Overview of Proposed

Regulations

The proposed regulations (IA-28-91) were issued by the Internal Revenue Service on May 12, published in the Federal Register on May 18 (57 Fed. Reg. 21045), and reprinted in the June 28 issue of the Internal Revenue Bulletin

(1992-26 I.R.B. 27).(1) A public hearing on the proposed regulations will be held on August 3.

The proposed regulations would substantially revamp the payroll tax deposit system. In lieu of the current eighth-monthly system, the proposed regulations would establish a semi-weekly, date-certain, Tuesday-Friday regime that would apply to employers whose accumulated employment taxes during any quarter of the applicable base period is more than $12,000; if an employer’s accumulated employment taxes in all quarters of the applicable base period is $12,000 or less, accumulated amounts would be deposited on a monthly basis, by the fifteenth day of the following month. As under the current regulations, employers whose accumulated employment taxes equal or exceed $100,000 would have to deposit those taxes by the next business day.(2)

Statement of Interest

For the most part, the companies represented by TEI’s membership would not benefit from the revised payment schedule in the proposed regulations. Indeed, they are not the intended beneficiaries of the proposal. This is because the next-day rule of section 6302(g), which is incorporated into both the current and proposed regulations, renders large companies ineligible for either the monthly or the semi-weekly rules.(3) TEI remains interested in the regulations, however, both because of our interest in sound tax administration and because all employers would be adversely affected by the rule in Prop. Reg. [section] 31.6302-1(f)(1), which would reduce the payroll tax safe harbor from five to two percent.

Given the limited application of the proposed scheme to most of the companies represented by TEI’s membership – and the seeming “inevitability” of the ratcheting down of the safe-harbor percentage as the means of “paying for” the new system (if a funding mechanism is necessary) – the Institute has not previously commented on the proposed regulations. Because of our concern that the proposed regulations will not produce their intended result, however, we now feel compelled to submit these comments. In other words, whereas the Institute’s members may have been willing to accept a reduced payroll tax safe harbor as the cost of truly reforming the deposit system for the core of small and medium-sized firms, we believe it is absolutely essential that the Treasury Department and IRS ensure that the regulations effect true reform. Regrettably, we now question whether the current proposal would do so.

Discussion

1. Overview

TEI has previously supported the reform of the payroll tax deposit system. We agree that the current eighth-monthly rules are unacceptably complex. During last year’s congressional hearings on tax simplification, the Institute suggested that a Tuesday-Friday system – similar to that set forth in the proposed regulations – would bring a modicum of stability and certainty to payroll tax procedures.”(4) Because the proposed regulations follow the structure of the proposed legislation, we believe that they, too, would represent an improvement over the current payroll tax regime.

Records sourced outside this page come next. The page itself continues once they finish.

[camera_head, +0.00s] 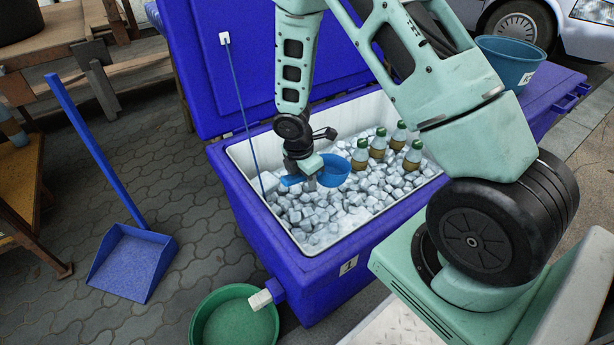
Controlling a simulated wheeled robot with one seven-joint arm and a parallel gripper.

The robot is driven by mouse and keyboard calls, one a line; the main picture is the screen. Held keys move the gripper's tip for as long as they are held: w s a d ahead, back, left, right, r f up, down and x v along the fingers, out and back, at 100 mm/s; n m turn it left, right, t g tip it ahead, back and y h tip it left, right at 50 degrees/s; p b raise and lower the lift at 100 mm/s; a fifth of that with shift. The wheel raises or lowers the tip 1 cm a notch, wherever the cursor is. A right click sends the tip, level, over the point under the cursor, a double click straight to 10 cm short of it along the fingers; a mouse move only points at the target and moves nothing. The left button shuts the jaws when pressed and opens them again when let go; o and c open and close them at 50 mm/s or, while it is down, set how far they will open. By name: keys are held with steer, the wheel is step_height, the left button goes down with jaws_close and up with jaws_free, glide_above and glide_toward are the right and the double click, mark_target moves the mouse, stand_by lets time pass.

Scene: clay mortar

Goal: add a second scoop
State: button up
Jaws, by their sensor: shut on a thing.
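My gripper (305,176) is shut on a blue scoop (333,172) inside the open blue ice chest (247,208). The scoop's round bowl is to the right of the jaws, and part of its handle shows at their left. The bowl is at the surface of the ice cubes (308,212) or just above it; I cannot tell which. Its inside looks blue, with no ice clearly visible in it. The ice fills much of the chest's white interior.
Several bottles with green caps (378,143) stand in the ice at the back right. The raised lid (240,70) is behind. A blue bucket (510,62) stands at the right. A green basin (236,318) and blue dustpan (131,262) are on the paving.

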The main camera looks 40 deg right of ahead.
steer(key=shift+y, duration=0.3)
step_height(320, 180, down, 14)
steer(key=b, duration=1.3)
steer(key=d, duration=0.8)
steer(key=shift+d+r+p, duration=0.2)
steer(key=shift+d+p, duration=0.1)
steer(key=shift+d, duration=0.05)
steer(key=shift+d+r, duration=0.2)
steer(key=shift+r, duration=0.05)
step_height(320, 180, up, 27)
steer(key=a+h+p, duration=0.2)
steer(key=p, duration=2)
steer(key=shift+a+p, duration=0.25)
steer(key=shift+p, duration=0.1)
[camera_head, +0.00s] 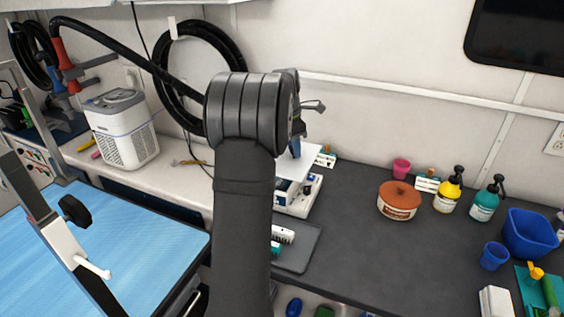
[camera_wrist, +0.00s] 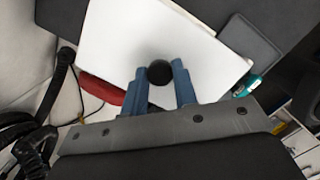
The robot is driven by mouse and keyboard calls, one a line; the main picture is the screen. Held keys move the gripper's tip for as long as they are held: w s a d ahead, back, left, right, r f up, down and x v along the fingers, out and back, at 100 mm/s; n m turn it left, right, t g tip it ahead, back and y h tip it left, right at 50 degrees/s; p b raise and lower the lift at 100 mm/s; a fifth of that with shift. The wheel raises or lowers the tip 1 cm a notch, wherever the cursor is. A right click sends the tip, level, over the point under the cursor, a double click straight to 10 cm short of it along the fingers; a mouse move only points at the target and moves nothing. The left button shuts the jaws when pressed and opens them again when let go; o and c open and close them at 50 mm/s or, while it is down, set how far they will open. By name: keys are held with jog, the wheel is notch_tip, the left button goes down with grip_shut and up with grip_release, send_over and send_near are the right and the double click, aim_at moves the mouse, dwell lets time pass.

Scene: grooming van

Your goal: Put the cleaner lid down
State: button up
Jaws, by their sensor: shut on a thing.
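The cleaner lid is a flat white plate (camera_wrist: 125,35) with a round black knob (camera_wrist: 159,73). My gripper (camera_wrist: 160,75) has its two blue fingers shut on the knob, one on each side. In the head view, part of the lid (camera_head: 296,168) shows beyond my arm, above an open white box with a blue front, likely the cleaner (camera_head: 301,202). My arm hides much of the lid and box. I cannot tell whether the lid touches the box. In the head view a bit of my gripper (camera_head: 301,146) shows behind my wrist.
A red item (camera_wrist: 101,88) shows beside the lid.

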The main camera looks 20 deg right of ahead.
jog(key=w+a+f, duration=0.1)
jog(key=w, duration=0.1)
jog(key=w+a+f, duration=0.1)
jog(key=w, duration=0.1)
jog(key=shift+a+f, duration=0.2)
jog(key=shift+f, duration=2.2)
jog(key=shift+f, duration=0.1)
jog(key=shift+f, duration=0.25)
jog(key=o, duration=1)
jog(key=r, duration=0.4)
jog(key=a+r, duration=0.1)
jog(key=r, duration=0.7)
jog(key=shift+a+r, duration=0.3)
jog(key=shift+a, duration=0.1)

We would be less than candid, however, if we did not express serious concerns about the proposed regulations.(5) Specifically, we believe that, although they would be a step forward, they would not go far enough in achieving true reform of the payroll tax deposit system. Indeed, we believe that many of the employers the regulations are intended to help would he unable to avail themselves of the revised rules.

2. Safe Harbor

Under Prop. Reg. [section] 31.6302-1(f)(1), an employer will not be penalized for a shortfall in the amount of deposited employment tax if such shortfall does not exceed the greater of $100 or two percent of the amount of employment taxes required to be deposited. (A separate safe harbor is available where the accumulated employment taxes for the quarter are less than $500.) Currently, the safe harbor percentage is five percent. The preamble to the regulations contains no policy justification or explanation of why the safe harbor percentage is being reduced.

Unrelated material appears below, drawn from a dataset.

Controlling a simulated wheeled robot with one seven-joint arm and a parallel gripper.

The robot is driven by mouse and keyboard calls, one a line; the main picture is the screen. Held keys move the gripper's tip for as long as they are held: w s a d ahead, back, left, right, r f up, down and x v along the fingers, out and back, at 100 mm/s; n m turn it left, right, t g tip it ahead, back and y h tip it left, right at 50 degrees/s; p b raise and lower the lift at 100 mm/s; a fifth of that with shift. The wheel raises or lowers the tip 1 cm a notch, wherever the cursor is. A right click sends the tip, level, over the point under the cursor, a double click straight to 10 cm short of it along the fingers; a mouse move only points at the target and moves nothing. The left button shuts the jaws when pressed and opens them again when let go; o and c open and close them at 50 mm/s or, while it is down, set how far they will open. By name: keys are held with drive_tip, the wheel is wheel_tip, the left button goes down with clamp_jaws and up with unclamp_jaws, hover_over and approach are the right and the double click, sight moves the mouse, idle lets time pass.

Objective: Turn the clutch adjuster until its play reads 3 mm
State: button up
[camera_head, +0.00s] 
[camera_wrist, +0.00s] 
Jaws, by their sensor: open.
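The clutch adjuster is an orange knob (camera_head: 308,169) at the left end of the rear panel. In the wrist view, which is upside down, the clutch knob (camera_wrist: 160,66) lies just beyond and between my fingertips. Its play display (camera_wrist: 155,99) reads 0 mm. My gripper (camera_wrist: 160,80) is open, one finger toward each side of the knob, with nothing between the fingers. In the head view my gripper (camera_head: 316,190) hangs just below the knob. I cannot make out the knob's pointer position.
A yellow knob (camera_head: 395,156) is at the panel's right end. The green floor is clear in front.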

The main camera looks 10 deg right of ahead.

TEI has previously raised concerns about the “funding mechanism” for payroll tax reform. We continue to believe that the next-day rule places significant pressure on large taxpayers to accurately compute and pay over their payroll taxes. Indeed, many employers are effectively compelled to overpay their payroll tax obligations because of the difficulties associated with accurately calculating and depositing payroll taxes, especially where multiple payrolls (generated at varying locations), seasonal workforces, and non-routine payments are involved. We continue to believe that employers should be insulated from penalties where they make a good faith effort to comply with the Code’s payroll tax deposit rules. Consequently, we recommend retention of the five-percent safe harbor that is in the current regulations.

3. Base Period Rules

To our mind’s eye, a principal flaw in the proposed regulations is the way the base period (or look-back) rules interact with the monetary thresholds for determining whether an employer must deposit on a semi-weekly as opposed to monthly basis. Under Prop. Reg. [section] 31.6302-1(b)(4), the base period for the quarter is the period that includes each of the four consecutive calendar quarters ending with the preceding calendar quarter. Thus, if an employer’s accumulated employment taxes in any quarter of the preceding year exceeds $12,000, the employer will be a semi-weekly depositor.

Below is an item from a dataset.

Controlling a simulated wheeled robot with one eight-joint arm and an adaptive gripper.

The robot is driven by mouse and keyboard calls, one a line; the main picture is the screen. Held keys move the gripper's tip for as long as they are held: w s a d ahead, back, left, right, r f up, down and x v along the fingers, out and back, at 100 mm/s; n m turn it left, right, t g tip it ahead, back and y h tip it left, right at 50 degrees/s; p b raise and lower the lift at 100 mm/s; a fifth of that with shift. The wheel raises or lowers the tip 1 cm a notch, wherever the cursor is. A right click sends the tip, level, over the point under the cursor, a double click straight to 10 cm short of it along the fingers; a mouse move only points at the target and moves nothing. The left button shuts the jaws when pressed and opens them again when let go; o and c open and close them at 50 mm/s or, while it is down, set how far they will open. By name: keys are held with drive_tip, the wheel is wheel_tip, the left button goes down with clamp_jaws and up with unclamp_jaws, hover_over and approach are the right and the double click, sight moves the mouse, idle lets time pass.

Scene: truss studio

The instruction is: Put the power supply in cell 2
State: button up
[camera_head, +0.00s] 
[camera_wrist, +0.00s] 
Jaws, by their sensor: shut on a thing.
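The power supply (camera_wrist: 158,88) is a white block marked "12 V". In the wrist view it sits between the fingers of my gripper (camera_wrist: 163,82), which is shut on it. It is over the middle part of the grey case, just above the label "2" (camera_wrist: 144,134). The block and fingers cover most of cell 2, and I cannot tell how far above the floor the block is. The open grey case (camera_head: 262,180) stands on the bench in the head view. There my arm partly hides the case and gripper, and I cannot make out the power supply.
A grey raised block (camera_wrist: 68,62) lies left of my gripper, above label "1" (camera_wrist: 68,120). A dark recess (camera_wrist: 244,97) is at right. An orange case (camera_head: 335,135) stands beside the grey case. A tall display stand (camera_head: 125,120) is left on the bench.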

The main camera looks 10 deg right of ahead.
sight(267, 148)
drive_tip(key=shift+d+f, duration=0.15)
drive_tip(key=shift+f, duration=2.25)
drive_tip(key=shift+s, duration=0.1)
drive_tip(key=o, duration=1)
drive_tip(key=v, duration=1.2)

More important, employers with substantial seasonal employees (e.g., around the Christmas holidays) or who pay annual bonuses (either of which could easily push their accumulated employment taxes in a given quarter above the threshold) will never be able to escape semi-weekly status. As a consequence, far fewer employers will be eligible for the monthly deposit rules than the 75 percent estimated by the government. TEI recommends that consideration be given to adopting a rule whereby an employer’s depositor status will be based on the accumulated employment taxes for the current quarter. Thus, if an employer’s accumulated employment taxes in the quarter exceeded $12,000, the employer would be a monthly depositor, otherwise, he would be a semi-weekly depositor (unless, of course, the next-day rule applied).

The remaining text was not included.